On February 21, 2012, NZEC entered into an agreement with L&M Energy Limited
("L&M") to increase its interest in the Alton Permit from 50% to 65%. NZEC will
earn the additional 15% by funding the collection and processing of 3D seismic
data over approximately 50 km2 of the permit. NZEC is the operator of the
permit.


On February 6, 2012, NZEC reached target depth of 1,441 metres in its Ranui-2
well on its 100% working interest Ranui Permit in the East Coast Basin,
collecting open hole log data and coring the Whangai shale formation across
three intervals.


On December 20, 2011, NZEC commenced trading on the OTCQX International under
the symbol "NZERF". 


On December 10, 2011, NZEC commenced continuous production from its Copper
Moki-1 well in the Taranaki Basin. Copper Moki-1 continues to flow from natural
reservoir pressure; production rates have averaged 424 bbl/d and 1,058 Mcf/d(1)
since commencing continuous production. Over the last 30 days, CM-1 has produced
at an average rate of 309 bbl/d and 1,205 Mcf/d(1) through a 24/64th inch choke.



PROPERTY REVIEW

Taranaki Basin

The Taranaki Basin is situated on the west coast of the North Island and is
currently New Zealand's only oil and gas producing basin, producing
approximately 130,000 boe/day from 18 fields.
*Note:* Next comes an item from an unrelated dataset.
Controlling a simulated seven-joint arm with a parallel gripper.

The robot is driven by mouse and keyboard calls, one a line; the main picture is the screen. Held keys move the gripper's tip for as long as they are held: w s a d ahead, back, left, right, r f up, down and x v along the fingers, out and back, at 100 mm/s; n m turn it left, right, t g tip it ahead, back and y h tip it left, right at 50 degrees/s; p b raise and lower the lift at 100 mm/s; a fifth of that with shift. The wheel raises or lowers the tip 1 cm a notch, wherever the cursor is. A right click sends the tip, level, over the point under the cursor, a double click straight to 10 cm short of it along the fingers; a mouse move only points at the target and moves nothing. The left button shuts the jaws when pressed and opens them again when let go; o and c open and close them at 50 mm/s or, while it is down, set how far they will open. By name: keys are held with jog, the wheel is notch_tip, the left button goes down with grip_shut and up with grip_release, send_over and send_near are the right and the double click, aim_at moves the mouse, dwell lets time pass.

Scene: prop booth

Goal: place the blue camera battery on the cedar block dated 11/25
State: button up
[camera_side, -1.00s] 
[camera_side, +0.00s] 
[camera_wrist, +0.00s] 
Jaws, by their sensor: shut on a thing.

Within the Taranaki Basin, NZEC
has acquired the following PEPs:




--  On March 3, 2011, New Zealand's Minister of Energy granted an assignment
    of the Eltham Permit to NZEC. The Eltham Permit covers approximately
    92,467 acres (374 km2) of which approximately 31,877 acres (129 km2) are
    offshore in shallow water. 

--  On June 24, 2011, NZEC entered into the Alton Agreement with AGL
    pursuant to which the Corporation agreed to acquire a 50% interest in
    the Alton Permit and associated joint venture with L&M, which owns the
    other 50% of the permit. Approval for the assignment of the 50% interest
    was granted on October 4, 2011. The Alton Permit is adjacent to the
    Eltham Permit and covers approximately 119,203 acres (482 km2). On
    February 21, 2012, NZEC entered into a subsequent agreement with L&M
    whereby NZEC can increase its interest in to the Alton Permit to 65% by
    funding the collection and processing 3D seismic data over approximately
    50 km2 of the permit.



NZEC has drilled five exploration wells in the Taranaki Basin, one on the Alton
Permit and four from the Copper Moki pad on the Eltham Permit. Copper Moki-1 and
Copper Moki-2 are currently in production. Copper Moki-3 and Copper Moki-4 will
be completed and tested in Q2-2012.


Production

NZEC's Copper Moki-1 well has been flowing from natural reservoir pressure since
December 10, 2011 and has produced more than 67,000 barrels of oil since it was
first tested in August 2011. Production rates have averaged 424 bbl/d and 1,058
Mcf/d(1) since commencing continuous production in December 2011. Over the last
30 production days, Copper Moki-1 has produced at an average rate of 309 bbl/d
and 1,205 Mcf/d(1) through a 24/64th inch choke. 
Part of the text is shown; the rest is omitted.